At the character creation screen, players will choose a limited number of abilities that are all available if the necessary stats levels are met. The classic “more int more skills” still applies.
Skills can be “stumbled upon”. In fact, you will stumble upon many skills once you first begin playing. For example, if you used “basic attack”, but see that your AOI has a different option that wasn’t there before; you may choose that option and end up learning a new ability. You can also stumble upon a skill if it was done to you repeatedly and you have the necessary statistics.
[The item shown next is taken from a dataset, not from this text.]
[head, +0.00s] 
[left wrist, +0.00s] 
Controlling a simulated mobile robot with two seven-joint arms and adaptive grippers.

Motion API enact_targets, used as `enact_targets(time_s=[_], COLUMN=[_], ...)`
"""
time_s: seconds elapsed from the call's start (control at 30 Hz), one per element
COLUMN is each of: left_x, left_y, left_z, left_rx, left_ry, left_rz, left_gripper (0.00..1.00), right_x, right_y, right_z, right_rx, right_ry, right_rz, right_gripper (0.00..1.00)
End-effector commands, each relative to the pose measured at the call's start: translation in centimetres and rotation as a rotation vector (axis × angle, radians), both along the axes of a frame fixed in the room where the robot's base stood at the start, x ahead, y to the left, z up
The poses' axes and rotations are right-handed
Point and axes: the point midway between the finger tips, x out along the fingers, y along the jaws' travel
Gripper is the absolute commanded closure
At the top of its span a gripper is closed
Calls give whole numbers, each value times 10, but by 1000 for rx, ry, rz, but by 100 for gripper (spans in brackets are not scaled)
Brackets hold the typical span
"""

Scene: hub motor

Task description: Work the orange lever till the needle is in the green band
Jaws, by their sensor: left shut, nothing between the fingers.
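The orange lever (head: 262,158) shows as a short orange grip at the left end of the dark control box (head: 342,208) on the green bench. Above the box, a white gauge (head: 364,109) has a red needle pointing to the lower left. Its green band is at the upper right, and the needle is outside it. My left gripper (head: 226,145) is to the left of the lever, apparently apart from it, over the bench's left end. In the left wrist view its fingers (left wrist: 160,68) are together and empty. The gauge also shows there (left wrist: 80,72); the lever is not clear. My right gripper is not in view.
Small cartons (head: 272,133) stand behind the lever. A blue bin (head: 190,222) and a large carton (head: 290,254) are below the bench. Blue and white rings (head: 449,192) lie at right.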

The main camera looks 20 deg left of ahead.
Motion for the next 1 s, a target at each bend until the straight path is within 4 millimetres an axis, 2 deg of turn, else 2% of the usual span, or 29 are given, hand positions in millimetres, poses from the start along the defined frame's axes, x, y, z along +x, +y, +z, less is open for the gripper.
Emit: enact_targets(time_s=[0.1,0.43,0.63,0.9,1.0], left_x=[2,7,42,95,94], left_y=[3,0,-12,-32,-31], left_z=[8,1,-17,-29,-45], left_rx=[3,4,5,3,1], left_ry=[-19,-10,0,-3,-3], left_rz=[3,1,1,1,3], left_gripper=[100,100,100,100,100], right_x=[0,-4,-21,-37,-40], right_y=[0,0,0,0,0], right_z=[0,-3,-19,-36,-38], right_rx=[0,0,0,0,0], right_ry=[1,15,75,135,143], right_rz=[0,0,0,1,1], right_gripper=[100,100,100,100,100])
A magic focused player will probably not stumble upon a shield attack after being hit by one, but one could stumble upon a magic attack that is a bit weaker than the attack that damaged him. If you’re killed by it, your chances of learning it are better, but death is not a good thing... You can also learn from mobs that attack you. There might be a scroll that allows a character to “apply poison” to their attack, or the character could battle creatures that deal poison damage or harvest their natural venoms.
Skills can be taught. Any player can create a scroll of their skill and sell this scroll to NPC skill masters (who will hold it for players who want to buy it) or trade it to other players directly. Remember that NPCs run out of things… even paper for scrolls. The npc will purchase and sell at a price that can’t be bargained with. If you don’t like that price, speak with other players.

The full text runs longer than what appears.